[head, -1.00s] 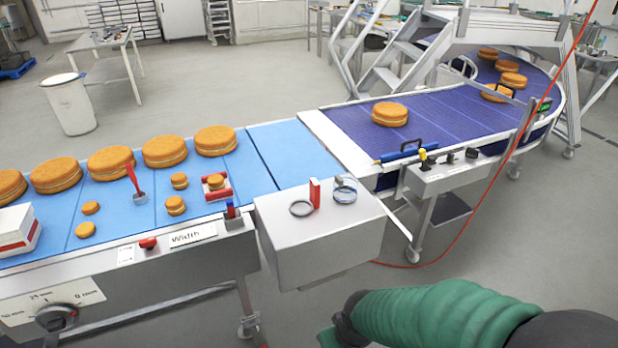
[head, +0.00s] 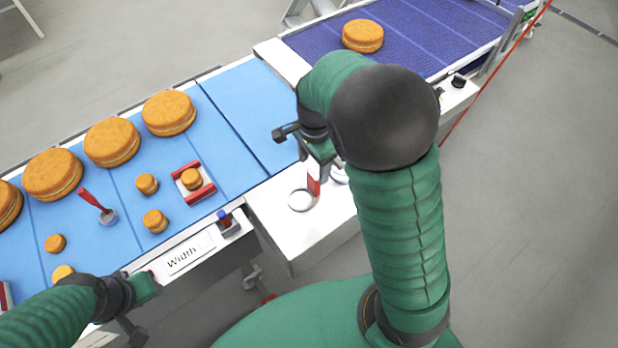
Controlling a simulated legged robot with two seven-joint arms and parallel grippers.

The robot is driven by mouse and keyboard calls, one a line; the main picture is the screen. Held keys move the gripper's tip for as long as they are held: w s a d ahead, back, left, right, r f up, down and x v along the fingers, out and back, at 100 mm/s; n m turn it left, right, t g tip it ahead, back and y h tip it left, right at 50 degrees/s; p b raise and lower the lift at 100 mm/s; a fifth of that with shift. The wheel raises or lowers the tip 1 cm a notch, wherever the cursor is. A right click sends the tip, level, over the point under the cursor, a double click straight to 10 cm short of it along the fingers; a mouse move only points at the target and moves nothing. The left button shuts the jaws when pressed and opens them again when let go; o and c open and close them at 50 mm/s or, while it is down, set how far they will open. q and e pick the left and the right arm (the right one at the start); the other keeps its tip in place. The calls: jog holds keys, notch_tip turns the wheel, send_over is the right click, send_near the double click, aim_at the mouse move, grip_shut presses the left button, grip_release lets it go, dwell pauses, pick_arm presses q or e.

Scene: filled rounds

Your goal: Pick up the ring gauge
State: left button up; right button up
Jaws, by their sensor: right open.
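A thin flat grey ring (head: 300,200), which looks like the ring gauge, lies on the white box top (head: 290,228) beside the conveyor. A small red upright block (head: 313,186) stands just right of it. A shiny round piece (head: 339,174) lies further right, mostly hidden behind my right arm, so I cannot tell its shape. My right gripper (head: 302,152) is open and empty, above and behind the ring, apart from it. My left gripper (head: 142,308) is low at the left, over the conveyor's front edge; I cannot tell its jaw state.
Large filled rounds (head: 112,142) line the blue belt (head: 232,105), with several small ones nearer. A red-handled tool (head: 97,206) and a red holder with a small round (head: 193,180) also sit there. A purple conveyor (head: 420,30) continues at upper right. Floor at right is clear.

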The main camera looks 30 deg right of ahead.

◇ ◇ ◇ ◇

#### EXERCISE BRIEF:
Do not include pictures. Give again exactly the lines starting at the one with "[head, +0.00s]" and ending at the one with "Controlling a simulated", both included.

#### EXERCISE RESULT:
[head, +0.00s] 
Controlling a simulated legged robot with two seven-joint arms and parallel grippers.

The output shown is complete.